Aniston vive, de corpo e alma, Claire Bennett, uma advogada que frequenta um grupo de apoio para mulheres que convivem com algum tipo de dor física crônica. Coberta de cicatrizes depois de um acidente de carro que matou seu filho - e consequentemente a afastou do marido, Jason (Chris Messina) - ela tenta superar suas angústias de todas as formas possíveis, desde hidroginástica até os encontros do grupo comandado por Annette (Felicity Huffman), mas são apenas os comprimidos que consegue sem receita que eventualmente dão algum resultado. Contando sempre com a ajuda da fiel empregada doméstica, a mexicana Silvana (Adriana Barraza, indicada ao Oscar por "Babel"), Claire torna-se obcecada com o suicídio de Nina Collins (Anna Kendrick, indicada ao Oscar por "Amor sem escalas"), uma colega do grupo de apoio que jogou-se de uma ponte e deixou para trás o marido e o filho pequeno. Sem razão aparente, ela procura o viúvo, Roy (Sam Worthington), e inicia com ele uma amizade inusitada que poderá ajudar a ambos a superar seus tormentos pessoais.

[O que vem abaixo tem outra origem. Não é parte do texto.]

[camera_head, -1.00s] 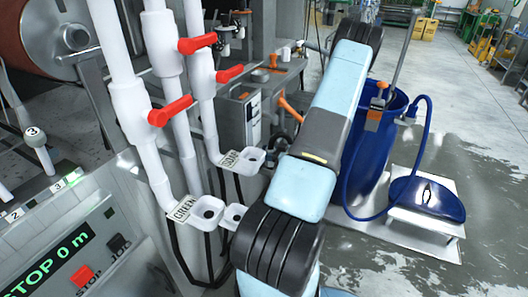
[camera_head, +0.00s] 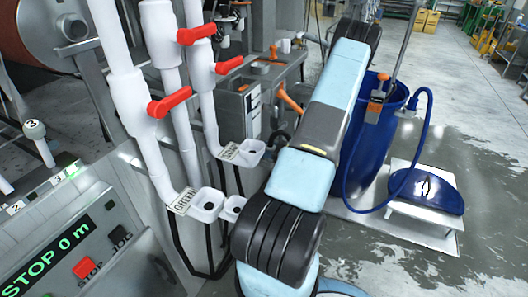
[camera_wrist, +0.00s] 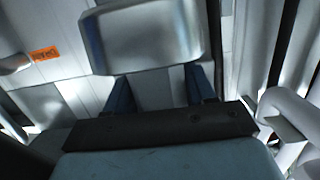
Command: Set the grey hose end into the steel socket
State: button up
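In the wrist view, the two dark blue fingers of my gripper (camera_wrist: 160,95) stand apart in front of a black palm bar. A shiny grey metal block (camera_wrist: 145,35) covers the fingertips, and a grey surface shows between the fingers. I cannot tell whether the fingers touch the block, or whether it is the grey hose end or the steel socket. Neither of those can be picked out for sure in the head view. There, my arm reaches away from me toward the back, and my gripper is hidden beyond it.
White pipes with red valve handles (camera_head: 170,104) and small white cups (camera_head: 207,205) stand close left of my arm. A blue barrel (camera_head: 372,150) with a blue hose (camera_head: 425,130) and a low white stand (camera_head: 425,225) are on the right. The floor beyond is wet but open.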

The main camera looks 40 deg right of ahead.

Oferecendo aos poucos as informações sobre seus personagens e deixando que o público se envolva devagar com seus problemas, "Cake" ainda injeta um tantinho de surrealismo ao apresentar diálogos imaginários entre Claire e Nina - que a acusa de estar dando em cima de seu marido - e induz o espectador a um estado de cumplicidade com a protagonista. Mesmo que Claire não seja exatamente simpática (e não se espera isso de alguém que perdeu tanta coisa em tão pouco tempo, afinal), é difícil não sentir empatia por sua dor e seu desespero silencioso, muitas vezes revelado em uma agressividade se não compreensível, ao menos perdoável. Sua trajetória em relação a uma paz de espírito desejada e talvez afastada por uma série de autossabotagens é recheada de grandes momentos dramáticos, felizmente espalhados pelo roteiro com cuidado e delicadeza. "Cake" é um belo e simples filme sobre a vida e suas tristezas - e de como elas podem, paradoxalmente, unir as pessoas.